I have hourly summer cooling data for 4 months starting May 2016 to August 2016. In my data the cooling is high on standard business hours range from 08:00 to 21:00 during weekdays and is low in non-business hours and weekends.
I have some predictor variables that also time dependent, which I used them as xreg
in auto.arima model. I used first three months as my training set and did a prediction and forecast on the fourth month.
However, my predictions are way off than the actual variables. I saw the post from Dr.Rob Hyndman suggested tbats
model would be great to handle multiple seasonality, however, unfortunately, I can not include my xreg
. Any ideas on how to tackle this problem?

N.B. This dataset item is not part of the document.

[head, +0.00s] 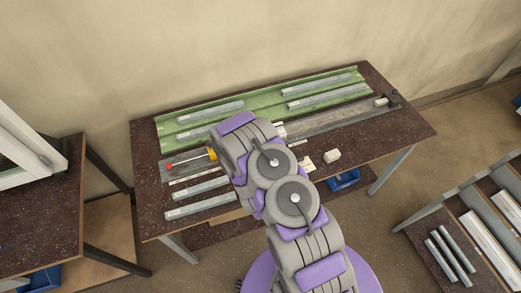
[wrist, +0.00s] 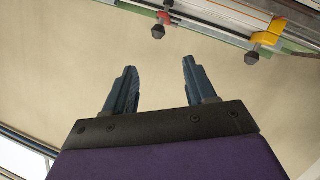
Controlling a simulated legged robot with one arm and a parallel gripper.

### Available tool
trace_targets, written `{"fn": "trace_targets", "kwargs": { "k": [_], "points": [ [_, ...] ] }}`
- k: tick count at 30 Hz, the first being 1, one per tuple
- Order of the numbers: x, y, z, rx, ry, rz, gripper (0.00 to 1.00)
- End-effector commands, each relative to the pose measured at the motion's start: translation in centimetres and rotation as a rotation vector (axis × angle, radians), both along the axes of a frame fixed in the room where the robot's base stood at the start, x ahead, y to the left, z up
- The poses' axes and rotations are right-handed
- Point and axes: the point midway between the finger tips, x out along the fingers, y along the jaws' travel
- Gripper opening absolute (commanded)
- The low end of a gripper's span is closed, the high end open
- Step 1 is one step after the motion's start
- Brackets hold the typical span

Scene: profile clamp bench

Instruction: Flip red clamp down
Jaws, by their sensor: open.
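The red clamp (head: 169,165) is at the left end of the clamp rail on the bench in the head view. In the wrist view the red clamp (wrist: 163,18) shows at the top edge, with a dark knob-like tip. Its full position is hard to tell. A yellow clamp (head: 212,153) sits to its right, and it also shows in the wrist view (wrist: 268,38) at upper right. My gripper (wrist: 159,66) is open and empty, its two dark fingers apart and clear of both clamps. In the head view my arm hides the gripper and the middle of the rail.
The dark speckled bench (head: 400,137) carries a green tray (head: 265,107) with several metal profiles at the back. Loose profiles (head: 200,206) lie at the front left. A small white block (head: 332,156) is right of my arm. A rack (head: 450,215) stands at far right.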

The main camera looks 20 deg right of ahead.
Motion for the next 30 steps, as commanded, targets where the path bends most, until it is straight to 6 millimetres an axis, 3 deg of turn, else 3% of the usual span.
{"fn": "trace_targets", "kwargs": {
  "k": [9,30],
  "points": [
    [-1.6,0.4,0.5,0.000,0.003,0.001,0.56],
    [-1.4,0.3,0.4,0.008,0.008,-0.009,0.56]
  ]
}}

So far, I have something similar like this,
I set the frequency to 24 and used auto.arima
to find the (p,d,q).
train_df <- df[1:2208,]
test_df <- df[2209:2902,]
cooling <- ts(train_df$volume, frequency = 24)
trainreg <- cbind(Weekday=model.matrix(~as.factor(train_df$dayofweek)),
temp1 = train_df$firsttemp, temp2 = train_df$secondtemp,
humidity = train_df$gghhumidity)
testreg <- cbind(Weekday=model.matrix(~as.factor(test_df$dayofweek)),
temp1 = test_df$firsttemp, temp2 = test_df$secondtemp,
humidity = test_df$gghhumidity)
arimafit <- auto.arima(cooling,xreg = trainreg, stepwise=FALSE, approximation=FALSE, seasonal = TRUE)
firstcast <- forecast(arimafit , h = 693, xreg=testreg)
firstpred <- predict((arimafit , h = 693, newxreg = testreg)
I got the following ARIMA values,
Series: cooling
Regression with ARIMA(2,0,2)(1,0,0)[24] errors
When I compared the results, it was way off from the test set's cooling values.
Picture below is to show the high frequency of seasonality in data.
Any ideas or help to improve the results will be appreciated. Thanks!